Будущее — в настоящем
О Марии Марковой в последнее время пишут и говорят много. Немного жаль, что внимание, к ней обращенное, когда-то зиждилось не на литературном начале, а на пресловутой премии, которую отчего-то забыть (а то и простить!) ей не могли.
К счастью, вышедший в минувшем году сборник заставил говорить о Марковой как о литературном явлении — больше и увереннее (мне дороги ее стихи со времен дебюта в «Знамени» и позднее, с подборки в «липкинской» книжке, а потому я пристрастен). Вот и Эмиль Сокольский в том же номере «Зинзивера» подбирает ключи к ее — неотшелушенному пока — миру: «Звуки приглушены, очертания предметов зыбки, размыты, состояние природы, которая то и дело становится фоном ее переживаний, гармонирует с ненастным состоянием души, — состоянием душевного одиночества как нормы жизни (“Если в мире холодно, значит, апрель высок”; «холодом сизым больно хлестнет река»)».

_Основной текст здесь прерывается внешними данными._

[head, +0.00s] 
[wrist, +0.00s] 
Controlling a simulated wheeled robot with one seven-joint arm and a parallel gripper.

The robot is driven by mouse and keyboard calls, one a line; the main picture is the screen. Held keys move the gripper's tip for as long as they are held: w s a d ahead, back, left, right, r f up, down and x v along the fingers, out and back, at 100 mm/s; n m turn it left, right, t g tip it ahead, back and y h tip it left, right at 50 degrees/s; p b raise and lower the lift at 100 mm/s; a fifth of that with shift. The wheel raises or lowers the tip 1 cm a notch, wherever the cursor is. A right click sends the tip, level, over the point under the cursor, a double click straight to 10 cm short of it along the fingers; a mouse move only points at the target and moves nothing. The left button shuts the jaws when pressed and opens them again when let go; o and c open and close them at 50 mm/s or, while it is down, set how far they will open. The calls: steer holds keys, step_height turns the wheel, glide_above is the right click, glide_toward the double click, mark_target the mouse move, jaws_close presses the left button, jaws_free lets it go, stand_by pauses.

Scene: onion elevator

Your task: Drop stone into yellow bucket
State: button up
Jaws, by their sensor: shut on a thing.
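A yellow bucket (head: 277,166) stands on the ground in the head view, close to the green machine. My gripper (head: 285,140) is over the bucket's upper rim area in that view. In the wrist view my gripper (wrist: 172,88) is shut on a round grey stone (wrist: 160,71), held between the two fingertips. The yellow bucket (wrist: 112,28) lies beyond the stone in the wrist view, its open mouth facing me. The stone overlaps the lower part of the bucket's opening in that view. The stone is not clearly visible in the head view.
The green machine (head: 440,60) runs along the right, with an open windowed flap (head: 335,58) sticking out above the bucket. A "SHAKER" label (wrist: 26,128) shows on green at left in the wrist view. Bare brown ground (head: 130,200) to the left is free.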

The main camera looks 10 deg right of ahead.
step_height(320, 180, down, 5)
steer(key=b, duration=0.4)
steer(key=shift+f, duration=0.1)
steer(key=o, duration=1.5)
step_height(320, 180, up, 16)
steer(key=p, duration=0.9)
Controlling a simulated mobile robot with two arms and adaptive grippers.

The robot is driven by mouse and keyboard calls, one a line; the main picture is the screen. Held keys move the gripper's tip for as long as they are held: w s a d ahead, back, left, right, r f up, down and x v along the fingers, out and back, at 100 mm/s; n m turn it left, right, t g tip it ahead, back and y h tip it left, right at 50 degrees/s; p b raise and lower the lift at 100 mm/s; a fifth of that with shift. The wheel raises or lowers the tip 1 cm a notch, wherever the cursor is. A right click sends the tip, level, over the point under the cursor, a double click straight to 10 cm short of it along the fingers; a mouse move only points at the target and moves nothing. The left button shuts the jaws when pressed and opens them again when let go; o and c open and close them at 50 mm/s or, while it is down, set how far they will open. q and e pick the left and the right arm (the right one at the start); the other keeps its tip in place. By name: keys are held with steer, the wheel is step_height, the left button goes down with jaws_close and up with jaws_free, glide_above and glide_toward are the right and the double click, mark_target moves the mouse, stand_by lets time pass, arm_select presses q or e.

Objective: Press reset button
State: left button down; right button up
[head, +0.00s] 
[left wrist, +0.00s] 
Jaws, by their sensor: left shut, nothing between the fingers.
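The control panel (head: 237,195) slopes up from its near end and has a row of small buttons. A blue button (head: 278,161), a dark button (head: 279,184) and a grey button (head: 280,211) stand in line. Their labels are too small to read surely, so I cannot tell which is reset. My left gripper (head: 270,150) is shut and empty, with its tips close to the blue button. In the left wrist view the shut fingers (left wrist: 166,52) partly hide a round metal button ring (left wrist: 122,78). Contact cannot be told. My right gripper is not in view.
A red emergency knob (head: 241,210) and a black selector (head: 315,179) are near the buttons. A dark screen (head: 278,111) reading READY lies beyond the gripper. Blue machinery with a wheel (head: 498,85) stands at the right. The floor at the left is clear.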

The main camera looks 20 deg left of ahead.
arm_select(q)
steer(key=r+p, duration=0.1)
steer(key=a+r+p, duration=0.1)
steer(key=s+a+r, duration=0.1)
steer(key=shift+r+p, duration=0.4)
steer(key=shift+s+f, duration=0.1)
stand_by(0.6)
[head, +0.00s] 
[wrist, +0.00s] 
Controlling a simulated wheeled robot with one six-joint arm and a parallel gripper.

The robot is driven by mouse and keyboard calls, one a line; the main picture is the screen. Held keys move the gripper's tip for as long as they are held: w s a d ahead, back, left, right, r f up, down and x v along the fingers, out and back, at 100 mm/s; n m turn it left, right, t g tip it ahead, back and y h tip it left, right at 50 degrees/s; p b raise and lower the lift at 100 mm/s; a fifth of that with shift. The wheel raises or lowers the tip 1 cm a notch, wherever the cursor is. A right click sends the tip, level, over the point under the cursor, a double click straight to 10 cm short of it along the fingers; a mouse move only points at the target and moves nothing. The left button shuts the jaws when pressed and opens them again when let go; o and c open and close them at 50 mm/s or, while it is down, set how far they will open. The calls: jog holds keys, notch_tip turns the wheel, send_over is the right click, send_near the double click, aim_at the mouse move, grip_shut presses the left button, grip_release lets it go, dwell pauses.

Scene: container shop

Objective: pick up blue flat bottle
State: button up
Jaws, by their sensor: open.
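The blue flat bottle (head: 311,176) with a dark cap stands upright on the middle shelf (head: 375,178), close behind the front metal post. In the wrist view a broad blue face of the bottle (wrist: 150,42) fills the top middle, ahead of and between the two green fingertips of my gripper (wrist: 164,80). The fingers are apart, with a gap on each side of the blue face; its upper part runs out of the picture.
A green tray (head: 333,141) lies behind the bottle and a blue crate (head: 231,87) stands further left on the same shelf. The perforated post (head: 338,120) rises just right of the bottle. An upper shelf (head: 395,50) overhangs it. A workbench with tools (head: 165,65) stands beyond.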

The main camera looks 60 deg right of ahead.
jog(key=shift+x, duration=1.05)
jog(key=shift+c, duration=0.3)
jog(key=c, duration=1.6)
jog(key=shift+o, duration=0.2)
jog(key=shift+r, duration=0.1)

Но если Сокольский ориентируется на дыхание, на эмоцию, на вкус, Евгений Абдуллаев («Дружба народов», № 3/2013) раскладывает по полочкам: «Очевидность поэтического голоса, взгляда на мир. Такая же очевидность традиции… <…> Много детских воспоминаний, картинок — еще одна особенность современной молодой поэзии (замечу, что современной молодой поэзии свойственно перенасыщение. — В. К.). <… > “Соломинка” — дебютный сборник; это объясняет и оправдывает присутствие — рядом с яркими «соломинками» — изрядного количества средне-поэтической «соломы». <…> … сборник яркий, останавливающий на себе внимание. И обещающий продолжение».
Отрадно, что сместился акцент разговора. И продолжение — более чем очевидно. В этом смысле и «солома» не во вред. Она — оттеняет, выделяет, прорисовывает контуры будущего. Которое уже — в настоящем.